┌─ Extracted records
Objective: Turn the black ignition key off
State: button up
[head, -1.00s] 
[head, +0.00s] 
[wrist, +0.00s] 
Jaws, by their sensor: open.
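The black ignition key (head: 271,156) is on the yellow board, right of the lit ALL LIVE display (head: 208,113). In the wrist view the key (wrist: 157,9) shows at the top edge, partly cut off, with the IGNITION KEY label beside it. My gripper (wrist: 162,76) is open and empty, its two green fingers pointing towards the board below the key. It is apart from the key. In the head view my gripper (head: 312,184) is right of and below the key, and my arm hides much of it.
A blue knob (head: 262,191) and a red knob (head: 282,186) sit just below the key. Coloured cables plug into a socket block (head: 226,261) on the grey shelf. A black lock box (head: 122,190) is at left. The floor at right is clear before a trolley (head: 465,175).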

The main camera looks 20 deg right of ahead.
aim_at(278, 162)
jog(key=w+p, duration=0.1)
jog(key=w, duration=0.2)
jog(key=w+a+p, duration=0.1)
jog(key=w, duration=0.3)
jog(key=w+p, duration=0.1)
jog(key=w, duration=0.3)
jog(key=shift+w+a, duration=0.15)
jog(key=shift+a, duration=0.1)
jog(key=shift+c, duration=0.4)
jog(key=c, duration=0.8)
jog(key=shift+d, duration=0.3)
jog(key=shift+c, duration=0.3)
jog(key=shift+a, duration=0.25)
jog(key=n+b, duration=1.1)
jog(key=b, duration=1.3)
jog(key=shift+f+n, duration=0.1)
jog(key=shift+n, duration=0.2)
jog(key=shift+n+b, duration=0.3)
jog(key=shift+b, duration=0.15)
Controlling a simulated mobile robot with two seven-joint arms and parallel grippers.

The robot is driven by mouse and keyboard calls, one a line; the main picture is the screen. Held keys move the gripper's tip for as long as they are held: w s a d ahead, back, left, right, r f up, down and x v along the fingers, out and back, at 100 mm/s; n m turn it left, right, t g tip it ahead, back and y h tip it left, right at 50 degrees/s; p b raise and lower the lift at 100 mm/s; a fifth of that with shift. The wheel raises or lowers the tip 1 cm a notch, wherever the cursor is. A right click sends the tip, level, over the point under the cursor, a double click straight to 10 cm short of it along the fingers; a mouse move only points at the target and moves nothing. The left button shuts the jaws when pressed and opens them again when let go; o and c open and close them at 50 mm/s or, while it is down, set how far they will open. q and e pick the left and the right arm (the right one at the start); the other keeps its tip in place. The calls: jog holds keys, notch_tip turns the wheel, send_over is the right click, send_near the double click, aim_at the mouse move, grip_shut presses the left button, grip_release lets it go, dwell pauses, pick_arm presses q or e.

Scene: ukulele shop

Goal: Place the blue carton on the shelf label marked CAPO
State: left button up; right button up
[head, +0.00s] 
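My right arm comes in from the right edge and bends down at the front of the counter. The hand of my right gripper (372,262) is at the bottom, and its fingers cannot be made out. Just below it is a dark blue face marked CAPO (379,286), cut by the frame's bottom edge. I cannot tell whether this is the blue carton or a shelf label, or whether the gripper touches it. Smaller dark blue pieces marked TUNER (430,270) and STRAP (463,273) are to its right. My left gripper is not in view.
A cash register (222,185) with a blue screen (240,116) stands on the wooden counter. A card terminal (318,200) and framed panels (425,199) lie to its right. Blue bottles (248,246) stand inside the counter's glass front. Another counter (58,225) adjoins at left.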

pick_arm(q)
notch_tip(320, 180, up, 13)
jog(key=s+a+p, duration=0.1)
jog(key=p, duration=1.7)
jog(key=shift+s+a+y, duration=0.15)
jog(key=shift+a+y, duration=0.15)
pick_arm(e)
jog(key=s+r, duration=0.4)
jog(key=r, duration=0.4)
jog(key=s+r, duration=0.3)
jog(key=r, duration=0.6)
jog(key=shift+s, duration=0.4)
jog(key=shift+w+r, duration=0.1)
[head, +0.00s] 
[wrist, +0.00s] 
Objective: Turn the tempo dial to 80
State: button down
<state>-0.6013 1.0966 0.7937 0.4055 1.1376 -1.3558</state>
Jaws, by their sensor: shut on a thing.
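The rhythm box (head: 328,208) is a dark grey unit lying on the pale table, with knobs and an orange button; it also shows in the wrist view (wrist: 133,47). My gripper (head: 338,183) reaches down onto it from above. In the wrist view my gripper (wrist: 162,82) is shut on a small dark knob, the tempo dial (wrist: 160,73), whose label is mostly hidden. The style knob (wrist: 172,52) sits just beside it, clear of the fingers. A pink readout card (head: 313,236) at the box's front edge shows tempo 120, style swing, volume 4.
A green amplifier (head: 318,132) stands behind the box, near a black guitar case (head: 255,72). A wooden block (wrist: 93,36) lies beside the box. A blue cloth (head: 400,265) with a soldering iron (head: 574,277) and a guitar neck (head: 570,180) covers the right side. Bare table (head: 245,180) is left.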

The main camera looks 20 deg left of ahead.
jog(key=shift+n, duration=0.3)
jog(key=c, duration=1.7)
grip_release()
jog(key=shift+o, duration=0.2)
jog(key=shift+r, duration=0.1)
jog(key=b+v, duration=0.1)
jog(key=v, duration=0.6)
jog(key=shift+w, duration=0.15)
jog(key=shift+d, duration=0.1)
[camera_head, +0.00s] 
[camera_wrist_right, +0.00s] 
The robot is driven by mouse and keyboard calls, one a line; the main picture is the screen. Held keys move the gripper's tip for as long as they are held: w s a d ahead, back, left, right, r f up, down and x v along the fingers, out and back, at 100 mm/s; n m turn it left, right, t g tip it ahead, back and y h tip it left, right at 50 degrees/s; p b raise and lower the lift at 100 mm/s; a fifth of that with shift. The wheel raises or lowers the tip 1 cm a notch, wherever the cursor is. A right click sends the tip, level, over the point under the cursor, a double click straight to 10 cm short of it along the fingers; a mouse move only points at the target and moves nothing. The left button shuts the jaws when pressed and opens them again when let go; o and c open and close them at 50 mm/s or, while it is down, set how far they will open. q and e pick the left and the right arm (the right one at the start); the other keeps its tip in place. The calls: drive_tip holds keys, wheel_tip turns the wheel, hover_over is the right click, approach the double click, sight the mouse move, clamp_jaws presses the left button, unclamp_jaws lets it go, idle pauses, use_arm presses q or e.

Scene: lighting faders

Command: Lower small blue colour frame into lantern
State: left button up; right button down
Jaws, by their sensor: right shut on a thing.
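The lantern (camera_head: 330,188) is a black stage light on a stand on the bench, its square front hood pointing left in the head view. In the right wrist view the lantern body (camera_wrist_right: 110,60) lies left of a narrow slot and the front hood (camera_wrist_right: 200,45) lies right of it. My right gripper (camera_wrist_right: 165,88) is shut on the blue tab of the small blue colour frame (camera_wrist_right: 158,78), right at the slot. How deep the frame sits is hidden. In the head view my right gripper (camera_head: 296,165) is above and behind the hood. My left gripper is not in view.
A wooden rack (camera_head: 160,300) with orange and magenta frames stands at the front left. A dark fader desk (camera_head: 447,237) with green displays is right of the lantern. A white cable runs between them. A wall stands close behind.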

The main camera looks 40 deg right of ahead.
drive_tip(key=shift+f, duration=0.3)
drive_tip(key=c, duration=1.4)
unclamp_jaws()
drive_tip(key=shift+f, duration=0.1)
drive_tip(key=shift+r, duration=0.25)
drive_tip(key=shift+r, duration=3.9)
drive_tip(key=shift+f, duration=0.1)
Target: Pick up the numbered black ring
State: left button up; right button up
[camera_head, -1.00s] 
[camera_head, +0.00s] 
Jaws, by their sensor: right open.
└─
Written exercise: Scan the lines for the string "Objective". Pick out every line that has it.

Completed exercise:
Objective: Turn the black ignition key off
Objective: Turn the tempo dial to 80

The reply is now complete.